Lover of stationery, zines, and all printed matter documenting my adventures in travelogues.


I think the hottest guys in Russia are from Kazan. 

Hear me out. 

Kazan is the capital of Tatarstan, a semi-autonomous region on the western, European side of Russia. Tatars are a Turkic ethnic group indigenous to that region. There are also about five million ethnically Tatar living in Russia. There also also Crimean Tatar and Siberian Tatar ethnic groups, they’re not all homogeneous. Tatars are often muslim, often speak both Russian and Tatar, and can trace lineage to the Empire of Genghis Kahn and to the Turco-Mongol semi-nomadic empires and kingdoms. 

This is what it means in modern day:

Complete. Daddies. Everywhere. They don beautiful clothes and hats for prayer and religious festivals. They aren’t completely removed from the Russian gopnik stereotype but they’re the best of that world. They dress more formal (or maybe they make higher salaries?) Their language is distinct. It’s noticeably different from shrill, raspy Russian (though I love both languages)!

All jokes aside, beautiful people really make Kazan an interesting place to travel to. Wikipedia says “In 2015, 2.1 million tourists visited Kazan, and 1.5 million tourists visited the Kazan Kremlin, a World Heritage Site. In April 2009, the Russian Patent Office granted Kazan the right to brand itself as the ‘Third Capital’ of Russia.
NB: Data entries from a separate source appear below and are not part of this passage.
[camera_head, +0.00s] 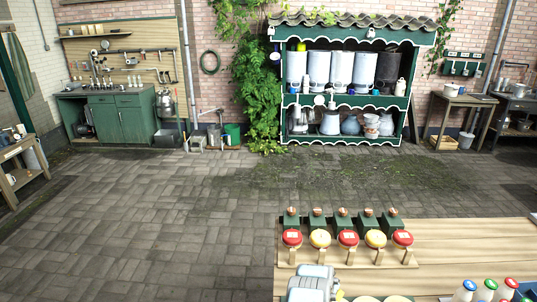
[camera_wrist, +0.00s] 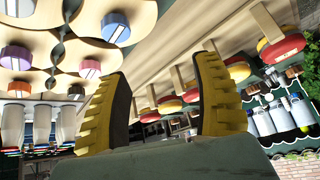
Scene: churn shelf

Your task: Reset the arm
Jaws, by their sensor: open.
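My gripper (camera_wrist: 163,67) shows in the wrist view with its two ribbed yellow fingers wide apart. Nothing is held between them. The wrist view is tilted, with the yard's shelf and brick wall turned on their side at the right. Red and yellow round lids on a wooden board lie beyond the fingers, apart from them. In the head view, a pale grey part of my arm (camera_head: 312,280) is over the front left of the wooden table (camera_head: 460,250); my fingers cannot be made out there.
A row of red and yellow round lids (camera_head: 348,238) with green blocks behind stands on the table. Bottles with coloured caps (camera_head: 490,285) are at the front right. A green shelf (camera_head: 345,95) with churns stands at the back wall. The paved floor (camera_head: 150,220) at left is clear.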

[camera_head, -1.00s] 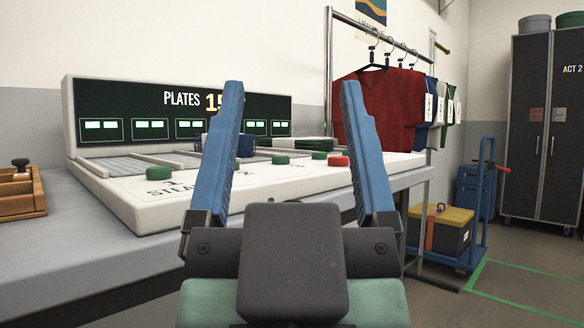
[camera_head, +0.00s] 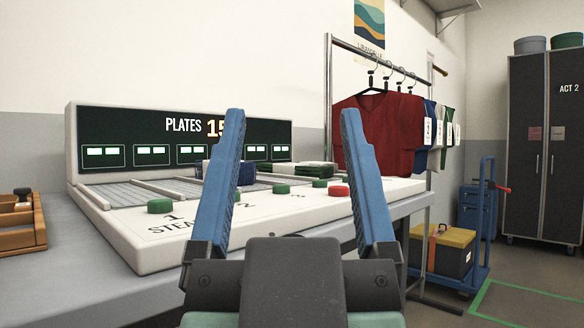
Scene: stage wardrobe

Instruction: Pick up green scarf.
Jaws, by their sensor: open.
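My gripper (camera_head: 294,112) is open and empty, its two blue fingers pointing up and forward in front of the steam station. A folded green cloth (camera_head: 315,171), likely the green scarf, lies on the station's top beyond the fingers, seen through the gap between them. No contact shows between my gripper and either cloth.
The white steam station (camera_head: 130,240) has grated bays, green buttons (camera_head: 160,206) and a red button (camera_head: 338,190) along its front. A dark plates display (camera_head: 150,135) stands behind. A wooden tray (camera_head: 22,238) is at left. A garment rail (camera_head: 328,70) and a trolley (camera_head: 484,230) stand right.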

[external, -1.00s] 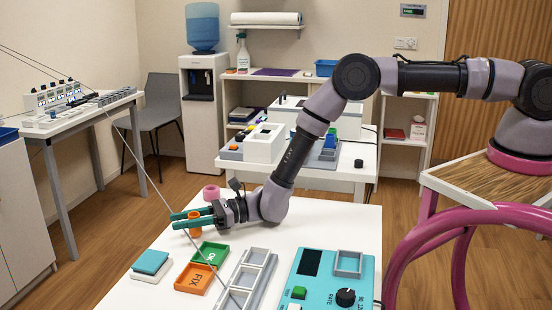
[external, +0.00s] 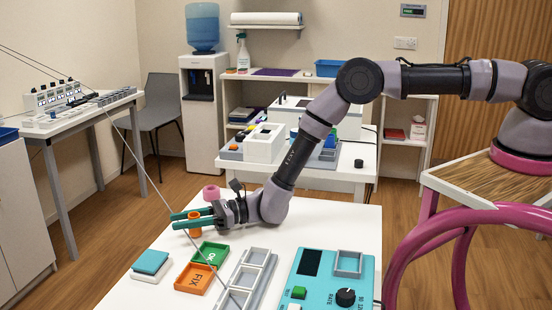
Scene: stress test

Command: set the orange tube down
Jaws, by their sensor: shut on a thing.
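The orange tube (external: 194,228) stands upright between the green fingers of my gripper (external: 190,218), near the far left part of the white table (external: 330,222). The gripper is shut on the tube and lies nearly level, pointing left. The tube's middle is partly hidden by the near finger. Its lower end is at or very close to the table top; I cannot tell whether it touches.
A pink ring-shaped piece (external: 211,193) is just behind the gripper. In front are a green OK tray (external: 209,254), an orange FIX tray (external: 195,278), a grey divided rack (external: 247,280) and a teal tester box (external: 331,275). A teal pad (external: 150,263) lies at left.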

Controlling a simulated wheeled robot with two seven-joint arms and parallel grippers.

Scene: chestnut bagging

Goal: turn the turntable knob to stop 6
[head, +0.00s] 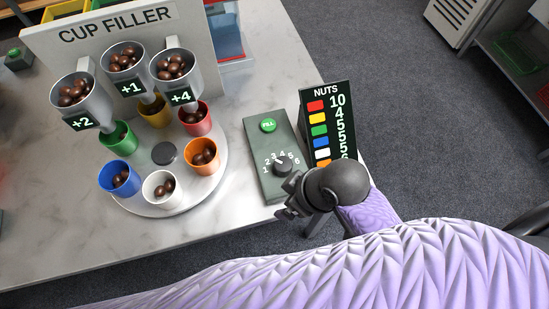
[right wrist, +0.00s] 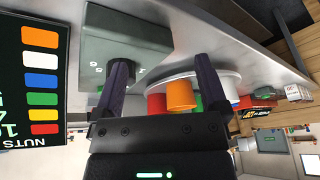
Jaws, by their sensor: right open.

In 2009 it was chosen as the ‘sports capital of Russia’ and it still is referred to as such.” – so it is not a remote, unknown place by any means, maybe only to outsiders. There is a lot to do there. I liked it so much, I went back twice. 

The first time I went to Kazan, I stayed with a couchsurfing friend and we went to a water park in the middle of winter. Yes, those exist in Russia! My friend lived next to the kitschy Puppet Theatre. Unfortunately, I didn’t get to see any puppet shows. The theatre is a monstrosity, but weirdly cute, and so very Russian. We also went to an awesome experimental art exhibit and even to the Museum of Soviet Life. I also went out of my way to the Temple of All Religions. It is a part found-art exhibit, part temple only in a symbolic sense. It’s a little far away from the city center so I thank god for my Asian privilege and was able to catch a ride with a Tatar guy driving by (or else it would have been a four hour wait for the next bus that may or may not come – in the snow). It’s an interesting phenomenon I’d love to explore with other Asian-presenting travelers in Russia – just the community care I inadvertently receive from minority Central Asian groups, typically employed as bus drivers, custodians, mechanics.

The second time I returned to Kazan, I went by bus with two international friends from Argentina. We stayed at an awkward hostel. Russian hostels are really hit and miss. Sometimes they’re amazing and sometimes you see more human bodily interactions than you plan to see. The three of us were right in time for a gastronomy festival. We ate a lot but didn’t really participate in the festival. Isn’t every day a gastronomy festival if you really think about it? But my favorite thing about Kazan is the Kazan Kremlin and Kul Sharik Mosque. It is so perfectly teal! Middle school Katie is realized when I see geometric teal buildings. Being in such a carefully taken care of area, with such ornate architecture, is so awe-inspiring. It remains one of my favorite buildings in the world.